Saturday, 7 February 2015

Honourable defeat might be the best thing for Labour


So we're in a tight UK General Election campaign now, and one which Labour still hopes to win. The odds are rather against that they will, but they still might - to the party's long-term detriment.

Imagine it. Labour with a very slender working majority, dependent on the Liberal Democrats as coalition partners - and on Plaid Cymru, Northern Ireland's SDLP and especially the Scottish Nationalists for vote-by-vote support. A government on a life support machine, just like Labour was in 1976-79 - the last time its social democratic views seemed to be fading out of British public life for good.

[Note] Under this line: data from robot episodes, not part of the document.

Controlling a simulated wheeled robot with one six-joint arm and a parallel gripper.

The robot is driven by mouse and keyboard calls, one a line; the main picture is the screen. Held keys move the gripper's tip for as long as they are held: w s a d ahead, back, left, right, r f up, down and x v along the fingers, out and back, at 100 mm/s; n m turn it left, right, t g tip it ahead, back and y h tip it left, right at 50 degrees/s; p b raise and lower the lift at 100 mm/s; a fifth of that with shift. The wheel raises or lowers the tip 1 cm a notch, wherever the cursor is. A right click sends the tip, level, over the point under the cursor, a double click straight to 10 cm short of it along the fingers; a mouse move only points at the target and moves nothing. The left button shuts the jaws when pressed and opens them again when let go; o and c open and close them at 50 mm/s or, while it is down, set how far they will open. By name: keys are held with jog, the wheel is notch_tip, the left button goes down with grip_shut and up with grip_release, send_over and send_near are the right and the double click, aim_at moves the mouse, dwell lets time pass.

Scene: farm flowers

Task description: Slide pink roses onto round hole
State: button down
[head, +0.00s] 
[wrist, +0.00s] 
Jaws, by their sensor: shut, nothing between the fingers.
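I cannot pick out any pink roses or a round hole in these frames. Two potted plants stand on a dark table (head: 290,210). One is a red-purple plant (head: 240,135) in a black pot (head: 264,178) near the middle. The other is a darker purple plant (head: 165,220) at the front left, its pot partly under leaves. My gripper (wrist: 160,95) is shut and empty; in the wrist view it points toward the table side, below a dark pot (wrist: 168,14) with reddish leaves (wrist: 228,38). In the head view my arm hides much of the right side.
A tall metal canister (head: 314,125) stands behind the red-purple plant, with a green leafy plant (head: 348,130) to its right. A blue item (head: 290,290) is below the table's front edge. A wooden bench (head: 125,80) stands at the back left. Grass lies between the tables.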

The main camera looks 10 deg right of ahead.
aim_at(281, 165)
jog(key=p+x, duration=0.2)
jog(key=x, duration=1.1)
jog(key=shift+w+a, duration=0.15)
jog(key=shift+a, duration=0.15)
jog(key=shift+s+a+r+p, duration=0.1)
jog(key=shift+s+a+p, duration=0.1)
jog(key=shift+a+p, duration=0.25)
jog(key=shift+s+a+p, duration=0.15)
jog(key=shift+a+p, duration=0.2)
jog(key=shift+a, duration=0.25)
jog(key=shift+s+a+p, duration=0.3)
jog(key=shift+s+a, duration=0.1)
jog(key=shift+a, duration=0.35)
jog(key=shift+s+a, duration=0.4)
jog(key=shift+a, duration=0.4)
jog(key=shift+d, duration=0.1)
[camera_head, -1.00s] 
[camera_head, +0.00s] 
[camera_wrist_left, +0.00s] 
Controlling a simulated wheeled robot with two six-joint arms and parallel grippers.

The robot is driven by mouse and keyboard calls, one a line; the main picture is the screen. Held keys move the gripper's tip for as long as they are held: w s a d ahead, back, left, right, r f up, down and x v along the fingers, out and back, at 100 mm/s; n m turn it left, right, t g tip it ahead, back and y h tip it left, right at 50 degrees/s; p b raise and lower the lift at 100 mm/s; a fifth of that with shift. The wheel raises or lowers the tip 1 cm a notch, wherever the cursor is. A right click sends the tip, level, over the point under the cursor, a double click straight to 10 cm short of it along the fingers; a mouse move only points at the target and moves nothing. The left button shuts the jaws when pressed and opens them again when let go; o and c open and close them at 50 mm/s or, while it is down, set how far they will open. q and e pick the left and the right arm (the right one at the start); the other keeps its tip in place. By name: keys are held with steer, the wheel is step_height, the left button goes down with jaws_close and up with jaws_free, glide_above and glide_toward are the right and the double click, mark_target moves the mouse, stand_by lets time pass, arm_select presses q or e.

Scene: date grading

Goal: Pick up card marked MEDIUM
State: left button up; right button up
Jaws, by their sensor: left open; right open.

That might represent a perfect storm - if you want to see Labour eviscerated for good. Like Pasok in Greece, or Germany's Social Democrats (to a lesser extent), in those circumstances Labour might just be reduced to the electoral fringe and to irrelevancy.

That's partly due to Labour's own agenda for power. Now there is a big difference between Labour's relatively mild plans for spending reductions and the Conservative ones (not that the latter are at all realistic, but we've covered that before). A difference that will never, ever see the light of day if Labour are in a position to take over No. 10 in just a few short weeks. And which will leave Labour with the dread tag of 'austerity' hung around its neck by parties that have very few alternatives, but a lot of good slogans.

That would be a perfect recipe for the United Kingdom Independence Party to hollow out Labour's dominance of the North of England, just as the Scottish National Party seem to have done such a good job of political cleansing in Scotland. The SNP seem poised to make fundamental breakthroughs in May that might end Labour's dominance of the Scottish electoral landscape for good - and set us on the road to another independence referendum. That's partly because Labour took Scotland for granted for so long, and they've done exactly the same with their big majorities in England's old industrial heartlands.

What the SNP's extraordinary and unprecedented electoral advance tells us is this: there's no such thing as a safe seat any more. We saw that in the Heywood and Middleton by-election last autumn, when UKIP nearly obliterated a big Labour majority.

Labour has a lot of seats that are pretty vulnerable to a UKIP surge on anything like the same lines as that being enjoyed by the SNP right now. Hull East. Easington. Great Grimsby. Hartlepool - anywhere where there are large conglomerations of older men without any qualifications. The left behinds. The angry. The frustrated. The disenfranchised. Voters with not much to lose - and who might think that Labour haven't done that much for them for decades. Voters who have much in common with Scots in Greater Glasgow whose patience might just finally have snapped with what they see as a 'Westminster elite' who've never listened to them very much anyway.

Up until now, UKIP have been taking most of their votes from those who plumped for the Conservatives in 2010. But that hides the real dynamics, for many of those come from Britons who opted for Labour in 2005, and even more of them from those who thought of themselves as 'Labour' in the 1990s. As soon as Labour was back in power, UKIP would move its heavy artillery from the South of England - and away from Conservative targets - and just trundle it all Northwards.

So let's go back to the imaginative picture with which we began. Labour will be imposing limited, but still quite painful, austerity. Its Scottish wing will just have been absolutely hammered, partly because Labour has become seen as a party of orthodox economics imposed from outside Scotland. Scots will just have voted (again) against such ideas. But they will still have got Labour telling them what's best for them. Expect Scottish Labour to recover from there? Well, no.

And there'll be 'supported', if that's the right word, from the Opposition benches by (say) 30 or 40 SNP MPs who have absolutely no stake whatsoever in seeing them succeed. Quite the opposite, in fact, for if relatively progressive and humane government can be delivered within the UK, why leave it? Ed Miliband as Prime Minister (above) would expect to be brought down by those SNP MPs just as soon as they can - unless it's in their interests to let him bleed support and authority within a fixed term Parliament from which it will be difficult to escape.

And all the while Labour will be hemorrhaging support to UKIP in the North of England. The party will be trapped between its own voters, two parties that loathe it with a passion, and the logic of power. They won't even possess the freedom of action that an overall majority (and a mandate) can provide. It might become a long, cold, dark old nightmare.

For all these reasons, anyone who wishes Labour well might think to themselves: a good election to lose, this one.